* **Task to carry out**
Transcribe the full listing below exactly.

* **Information supplied**
- - -
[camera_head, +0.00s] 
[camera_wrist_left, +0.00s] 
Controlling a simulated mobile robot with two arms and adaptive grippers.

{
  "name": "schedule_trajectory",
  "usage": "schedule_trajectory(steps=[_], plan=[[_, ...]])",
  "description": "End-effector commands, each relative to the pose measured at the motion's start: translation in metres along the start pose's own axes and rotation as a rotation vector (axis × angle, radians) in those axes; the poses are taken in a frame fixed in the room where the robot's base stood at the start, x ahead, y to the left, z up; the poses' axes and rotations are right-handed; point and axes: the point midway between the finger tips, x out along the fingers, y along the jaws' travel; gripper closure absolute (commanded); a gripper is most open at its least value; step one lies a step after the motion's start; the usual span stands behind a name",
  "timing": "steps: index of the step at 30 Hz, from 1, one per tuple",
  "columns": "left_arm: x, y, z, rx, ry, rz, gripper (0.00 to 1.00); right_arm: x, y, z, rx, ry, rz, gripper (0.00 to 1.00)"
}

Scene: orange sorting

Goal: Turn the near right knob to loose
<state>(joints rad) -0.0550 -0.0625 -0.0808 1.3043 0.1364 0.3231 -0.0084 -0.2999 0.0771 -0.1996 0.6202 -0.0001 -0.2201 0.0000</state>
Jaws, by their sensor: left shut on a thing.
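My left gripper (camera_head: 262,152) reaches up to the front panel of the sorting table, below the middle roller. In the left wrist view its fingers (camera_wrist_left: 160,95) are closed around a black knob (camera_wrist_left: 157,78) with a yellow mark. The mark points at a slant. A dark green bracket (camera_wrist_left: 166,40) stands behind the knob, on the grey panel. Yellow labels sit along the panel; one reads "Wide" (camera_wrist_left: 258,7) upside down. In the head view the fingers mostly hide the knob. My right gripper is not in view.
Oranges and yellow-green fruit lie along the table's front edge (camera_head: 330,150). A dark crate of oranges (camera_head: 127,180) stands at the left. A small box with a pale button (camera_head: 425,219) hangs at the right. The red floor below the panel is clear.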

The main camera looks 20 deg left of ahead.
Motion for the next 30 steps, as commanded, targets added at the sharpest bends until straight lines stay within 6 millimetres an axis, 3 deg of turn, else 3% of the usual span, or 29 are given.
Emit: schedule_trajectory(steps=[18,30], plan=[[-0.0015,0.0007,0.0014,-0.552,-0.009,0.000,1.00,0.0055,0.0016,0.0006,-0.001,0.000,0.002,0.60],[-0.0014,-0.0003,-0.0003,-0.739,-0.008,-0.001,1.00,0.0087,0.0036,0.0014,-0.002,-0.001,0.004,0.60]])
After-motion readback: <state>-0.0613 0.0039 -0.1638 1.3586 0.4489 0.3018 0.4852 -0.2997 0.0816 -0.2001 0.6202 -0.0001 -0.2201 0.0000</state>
- - -
* **Expected answer**
[camera_head, +0.00s] 
[camera_wrist_left, +0.00s] 
Controlling a simulated mobile robot with two arms and adaptive grippers.

{
  "name": "schedule_trajectory",
  "usage": "schedule_trajectory(steps=[_], plan=[[_, ...]])",
  "description": "End-effector commands, each relative to the pose measured at the motion's start: translation in metres along the start pose's own axes and rotation as a rotation vector (axis × angle, radians) in those axes; the poses are taken in a frame fixed in the room where the robot's base stood at the start, x ahead, y to the left, z up; the poses' axes and rotations are right-handed; point and axes: the point midway between the finger tips, x out along the fingers, y along the jaws' travel; gripper closure absolute (commanded); a gripper is most open at its least value; step one lies a step after the motion's start; the usual span stands behind a name",
  "timing": "steps: index of the step at 30 Hz, from 1, one per tuple",
  "columns": "left_arm: x, y, z, rx, ry, rz, gripper (0.00 to 1.00); right_arm: x, y, z, rx, ry, rz, gripper (0.00 to 1.00)"
}

Scene: orange sorting

Goal: Turn the near right knob to loose
<state>(joints rad) -0.0550 -0.0625 -0.0808 1.3043 0.1364 0.3231 -0.0084 -0.2999 0.0771 -0.1996 0.6202 -0.0001 -0.2201 0.0000</state>
Jaws, by their sensor: left shut on a thing.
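My left gripper (camera_head: 262,152) reaches up to the front panel of the sorting table, below the middle roller. In the left wrist view its fingers (camera_wrist_left: 160,95) are closed around a black knob (camera_wrist_left: 157,78) with a yellow mark. The mark points at a slant. A dark green bracket (camera_wrist_left: 166,40) stands behind the knob, on the grey panel. Yellow labels sit along the panel; one reads "Wide" (camera_wrist_left: 258,7) upside down. In the head view the fingers mostly hide the knob. My right gripper is not in view.
Oranges and yellow-green fruit lie along the table's front edge (camera_head: 330,150). A dark crate of oranges (camera_head: 127,180) stands at the left. A small box with a pale button (camera_head: 425,219) hangs at the right. The red floor below the panel is clear.

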The main camera looks 20 deg left of ahead.
Motion for the next 30 steps, as commanded, targets added at the sharpest bends until straight lines stay within 6 millimetres an axis, 3 deg of turn, else 3% of the usual span, or 29 are given.
Emit: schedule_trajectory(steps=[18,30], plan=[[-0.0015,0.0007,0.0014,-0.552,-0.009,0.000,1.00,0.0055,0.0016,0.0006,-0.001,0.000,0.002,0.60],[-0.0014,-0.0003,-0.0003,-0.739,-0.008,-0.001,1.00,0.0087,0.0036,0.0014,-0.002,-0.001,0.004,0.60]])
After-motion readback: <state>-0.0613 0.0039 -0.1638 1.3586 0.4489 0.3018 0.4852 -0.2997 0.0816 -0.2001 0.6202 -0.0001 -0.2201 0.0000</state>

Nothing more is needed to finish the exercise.